**Task statement**:
Gather all lines in the entries that include the word "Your".

**Collection entries**:
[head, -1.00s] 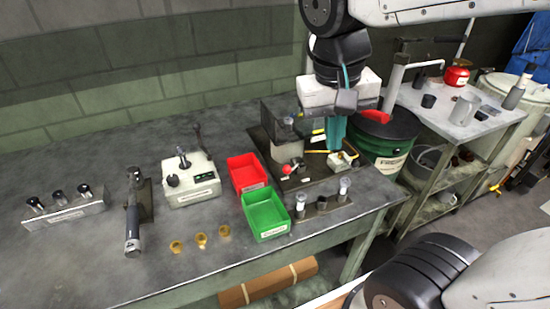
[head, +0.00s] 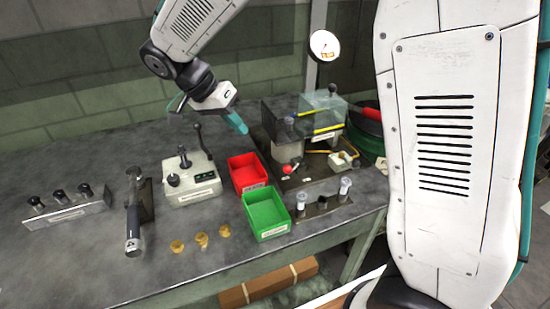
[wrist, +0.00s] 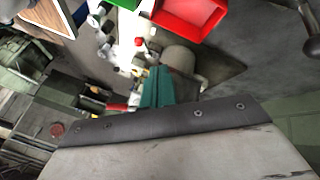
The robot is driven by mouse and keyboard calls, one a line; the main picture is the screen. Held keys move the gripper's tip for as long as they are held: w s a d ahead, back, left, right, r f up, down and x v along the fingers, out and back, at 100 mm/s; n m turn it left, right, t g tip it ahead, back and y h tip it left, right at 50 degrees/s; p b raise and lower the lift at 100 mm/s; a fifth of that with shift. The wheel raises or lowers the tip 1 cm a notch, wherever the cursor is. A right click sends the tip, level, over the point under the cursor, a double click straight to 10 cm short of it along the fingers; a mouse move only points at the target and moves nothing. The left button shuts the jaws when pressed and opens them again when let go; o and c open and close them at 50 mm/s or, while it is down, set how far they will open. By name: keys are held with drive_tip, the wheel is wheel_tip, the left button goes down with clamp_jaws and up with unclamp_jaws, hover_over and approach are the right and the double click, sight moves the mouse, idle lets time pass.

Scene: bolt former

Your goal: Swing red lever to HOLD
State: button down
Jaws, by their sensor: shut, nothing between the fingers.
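A lever with a round red knob (head: 287,169) stands at the front of the bolt former (head: 290,150), at the back right of the bench. The red knob also shows in the wrist view (wrist: 139,41). My gripper (head: 241,128) is shut and empty, its teal fingers pointing down to the right. It hangs above the bench, left of the bolt former and apart from the lever. In the wrist view my gripper (wrist: 157,88) shows at the centre, seen against the machine. The HOLD marking cannot be read.
A red bin (head: 247,172) and a green bin (head: 265,212) stand left and in front of the machine. A clear guard with yellow edges (head: 325,115) is on the machine. A white control box (head: 190,180) is left of the bins. My arm hides the right side.

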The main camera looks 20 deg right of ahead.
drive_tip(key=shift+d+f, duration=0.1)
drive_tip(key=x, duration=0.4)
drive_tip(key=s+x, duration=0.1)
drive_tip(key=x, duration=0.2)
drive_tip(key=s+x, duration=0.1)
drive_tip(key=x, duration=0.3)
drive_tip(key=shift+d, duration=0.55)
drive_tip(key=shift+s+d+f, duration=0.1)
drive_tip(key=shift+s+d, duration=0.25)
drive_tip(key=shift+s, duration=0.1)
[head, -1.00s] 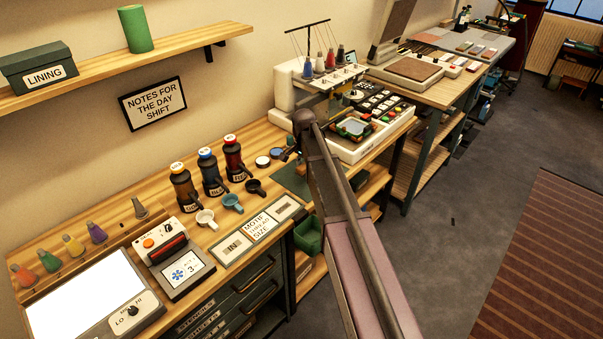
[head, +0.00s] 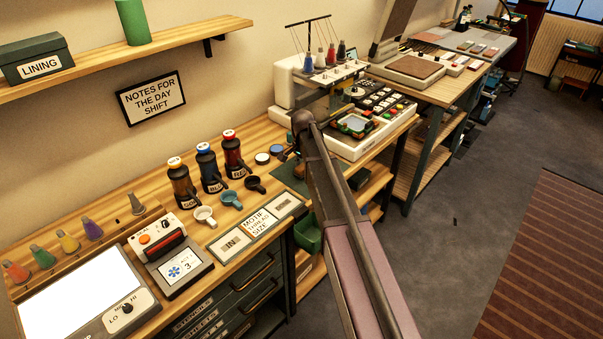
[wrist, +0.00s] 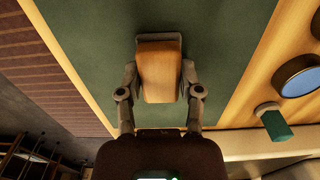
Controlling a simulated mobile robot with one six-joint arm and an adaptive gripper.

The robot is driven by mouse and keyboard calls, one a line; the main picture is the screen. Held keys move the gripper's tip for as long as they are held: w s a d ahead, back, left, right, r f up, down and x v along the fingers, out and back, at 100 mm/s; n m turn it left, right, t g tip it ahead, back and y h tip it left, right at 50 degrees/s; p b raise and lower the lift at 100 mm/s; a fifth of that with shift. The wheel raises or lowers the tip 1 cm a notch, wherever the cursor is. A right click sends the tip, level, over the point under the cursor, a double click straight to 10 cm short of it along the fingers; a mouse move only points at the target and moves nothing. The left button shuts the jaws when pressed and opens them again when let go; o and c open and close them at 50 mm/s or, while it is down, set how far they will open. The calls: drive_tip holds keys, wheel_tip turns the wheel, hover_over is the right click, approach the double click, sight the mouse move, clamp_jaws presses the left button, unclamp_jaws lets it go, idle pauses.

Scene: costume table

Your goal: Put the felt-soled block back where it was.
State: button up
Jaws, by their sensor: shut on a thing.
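In the wrist view, my gripper (wrist: 160,82) is shut on a wooden block (wrist: 160,70), one finger on each side. The block has a grey layer along its far end, probably the felt sole. I cannot tell whether the block touches the mat. In the head view, the green mat (head: 287,179) shows in part on the bench behind my arm. My arm hides most of the gripper and the block there.
Round lidded tins (head: 262,158) stand left of the mat, with small cups (head: 255,184) and dark bottles (head: 232,155) beyond. The embroidery machine (head: 290,85) stands close behind my arm. A label panel (head: 258,222) lies in front. A teal-green object (wrist: 274,122) shows in the wrist view.

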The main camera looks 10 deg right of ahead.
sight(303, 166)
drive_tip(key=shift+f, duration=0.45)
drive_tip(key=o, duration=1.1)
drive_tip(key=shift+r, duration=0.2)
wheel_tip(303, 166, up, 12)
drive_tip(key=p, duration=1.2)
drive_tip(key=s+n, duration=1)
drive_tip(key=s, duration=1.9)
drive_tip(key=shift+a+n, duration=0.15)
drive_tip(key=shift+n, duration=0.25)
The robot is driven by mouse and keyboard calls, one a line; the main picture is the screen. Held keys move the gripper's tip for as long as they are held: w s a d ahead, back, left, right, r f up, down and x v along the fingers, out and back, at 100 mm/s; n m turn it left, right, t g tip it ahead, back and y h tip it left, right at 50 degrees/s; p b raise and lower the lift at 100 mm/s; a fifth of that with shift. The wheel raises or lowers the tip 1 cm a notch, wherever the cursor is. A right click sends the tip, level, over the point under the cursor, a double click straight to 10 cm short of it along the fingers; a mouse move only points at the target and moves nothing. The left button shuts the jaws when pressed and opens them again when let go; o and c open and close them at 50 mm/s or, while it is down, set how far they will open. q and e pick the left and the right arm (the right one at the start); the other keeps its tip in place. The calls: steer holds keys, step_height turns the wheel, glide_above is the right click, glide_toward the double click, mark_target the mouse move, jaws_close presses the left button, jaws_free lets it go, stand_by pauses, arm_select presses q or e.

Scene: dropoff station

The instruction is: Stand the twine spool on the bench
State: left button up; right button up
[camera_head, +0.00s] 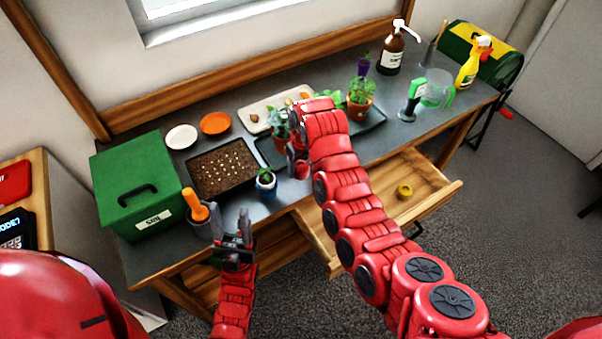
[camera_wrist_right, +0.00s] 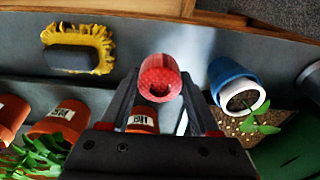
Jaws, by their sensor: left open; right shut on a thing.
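The twine spool (camera_wrist_right: 158,72) looks like a small red cylinder with a hollow in its end. It sits between the fingertips of my right gripper (camera_wrist_right: 160,98), which is shut on it. In the head view the spool (camera_head: 302,169) shows in part below the right gripper (camera_head: 294,155), near the bench's front edge. I cannot tell whether it touches the bench (camera_head: 232,208). My left gripper (camera_head: 233,225) is open and empty at the bench's front edge, beside a pot with an orange-handled tool (camera_head: 197,207).
A blue pot with a seedling (camera_head: 266,184) stands just left of the spool. A yellow-edged brush (camera_wrist_right: 78,48) and labelled terracotta pots (camera_wrist_right: 66,118) lie close by. A seed tray (camera_head: 222,170) and green box (camera_head: 138,186) are left. A drawer (camera_head: 385,208) holding a yellow roll (camera_head: 404,191) stands open.

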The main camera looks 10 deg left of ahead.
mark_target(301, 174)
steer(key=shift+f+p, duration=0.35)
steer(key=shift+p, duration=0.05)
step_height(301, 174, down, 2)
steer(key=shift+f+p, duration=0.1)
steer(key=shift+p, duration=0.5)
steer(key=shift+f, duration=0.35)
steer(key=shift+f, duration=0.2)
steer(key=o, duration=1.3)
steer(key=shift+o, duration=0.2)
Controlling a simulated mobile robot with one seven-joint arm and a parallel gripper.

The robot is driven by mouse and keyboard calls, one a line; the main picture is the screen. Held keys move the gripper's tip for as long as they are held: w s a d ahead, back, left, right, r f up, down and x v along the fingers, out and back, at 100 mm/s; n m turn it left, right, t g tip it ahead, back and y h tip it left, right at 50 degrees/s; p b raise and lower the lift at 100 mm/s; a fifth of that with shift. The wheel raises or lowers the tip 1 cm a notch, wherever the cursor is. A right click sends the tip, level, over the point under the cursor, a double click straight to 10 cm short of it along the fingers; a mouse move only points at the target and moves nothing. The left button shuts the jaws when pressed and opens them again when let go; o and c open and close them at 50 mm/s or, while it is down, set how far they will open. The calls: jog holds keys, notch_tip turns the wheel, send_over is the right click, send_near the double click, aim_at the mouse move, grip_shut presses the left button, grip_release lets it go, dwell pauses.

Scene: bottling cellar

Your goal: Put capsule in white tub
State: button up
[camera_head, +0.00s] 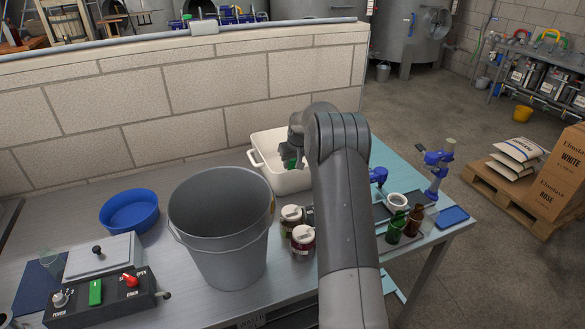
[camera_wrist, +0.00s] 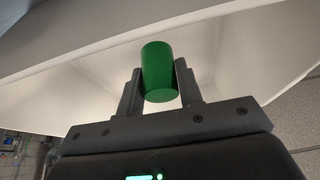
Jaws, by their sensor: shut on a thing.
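The green capsule (camera_wrist: 158,72) is between the two fingers of my gripper (camera_wrist: 160,88) in the wrist view, and the fingers are shut on it. In the head view my gripper (camera_head: 291,163) is over the white tub (camera_head: 262,183), with a bit of green showing at its fingertips. The tub's pale walls (camera_wrist: 75,90) surround the capsule in the wrist view. My arm hides the right part of the tub in the head view. I cannot tell whether the capsule touches the tub's floor.
A grey bucket (camera_head: 219,235), a blue bowl (camera_head: 130,212) and a control box (camera_head: 100,300) stand left on the bench. Two lidded jars (camera_head: 303,240) stand beside my arm. Bottles (camera_head: 395,228) and a blue corker (camera_head: 437,165) stand right. A block wall (camera_head: 190,100) runs behind.

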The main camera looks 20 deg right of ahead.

**Full solution**:
Your goal: Swing red lever to HOLD
Your goal: Put the felt-soled block back where it was.
Your goal: Put capsule in white tub

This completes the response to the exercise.